Welcome disruption in the form of an impulse journey to Cork. The familiar is useful for many things: ease, security, comfort. But not for progression or intense coversational cogitation. There are, in other words, good reasons for seeking out a strange, half-lit living room in which to drink endless cups of hot water while reading Erik Erikson’s Childhood and Society.

I bought it on a hunch, following the trail of a couple of paragraphs excerpted in a website about child development. My hope was it would shed some light, or offer a referential framework, for understanding the miseducation of Britney Spears. In the course of three mornings slung across the sofa it has proved more indicative than even I hoped. One sentence seems to summarise the whole problem, to hint at root of all root causes: “The ego, in the course of its synthesising efforts, attempts to subsume the most powerful evil and ideal prototypes… and with them the whole existing imagery of superior and inferior, good and bad, masculine and feminine, free and slave, potent and impotent, beautiful and ugly, fast and slow, tall and small, in a simple alternative, in order to make one battle and one strategy out of a bewildering number of skirmishes.”

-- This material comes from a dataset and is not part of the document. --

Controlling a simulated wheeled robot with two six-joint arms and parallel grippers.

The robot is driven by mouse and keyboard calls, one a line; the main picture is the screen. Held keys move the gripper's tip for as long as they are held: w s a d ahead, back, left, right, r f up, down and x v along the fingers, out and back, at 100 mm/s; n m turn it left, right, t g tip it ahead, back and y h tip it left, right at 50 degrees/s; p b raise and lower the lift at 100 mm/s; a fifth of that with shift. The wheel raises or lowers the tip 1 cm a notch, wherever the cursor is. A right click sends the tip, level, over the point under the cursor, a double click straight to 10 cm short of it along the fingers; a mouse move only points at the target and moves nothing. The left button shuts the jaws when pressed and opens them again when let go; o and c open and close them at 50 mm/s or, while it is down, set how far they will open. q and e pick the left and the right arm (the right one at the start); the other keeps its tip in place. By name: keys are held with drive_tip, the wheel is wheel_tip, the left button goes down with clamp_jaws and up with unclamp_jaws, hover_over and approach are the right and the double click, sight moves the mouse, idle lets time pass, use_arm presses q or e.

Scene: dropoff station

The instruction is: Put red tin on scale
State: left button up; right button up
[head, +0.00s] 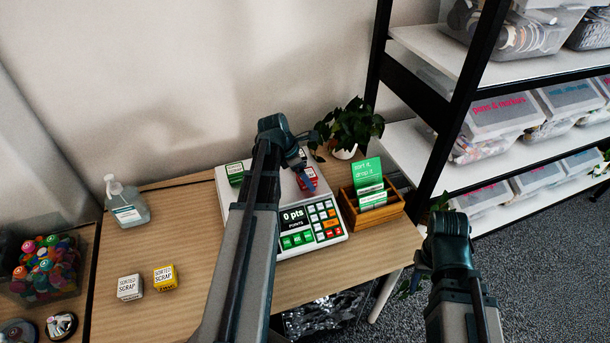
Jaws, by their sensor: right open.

I say “the whole problem” not “her whole problem” because the more I read, and think, and look for the links from A to B to K to Q, the more it looks like not something one person has tried and failed to reconcile, but something which we are all impelled to negotiate. The “it”, the “something” is, of course, our relationship to the world. Who and where we are, what we do, why we do it. As Erikson phrases it: “The acceptance of one’s one and only life cycle as something that had to be and that, by necessity, permitted of no subsitutions.”

He calls it “integrity” — the same word Woolf uses to describe the essential quality of great art. It is a word usually deployed as a synonym for “honesty” or “rightness” but it signifies more than just following the rules. In fact a person “of integrity” in the conventional sense might not actually have any integrity at all. Submission to social mores can often be aggressively anti-integrity, if it separates a person from themselves.

This is where my conventional beginning-middle-end journalistic dialectic breaks down and I have to stop writing because the particular verbal pathway I’m on leads to complication, not resolution.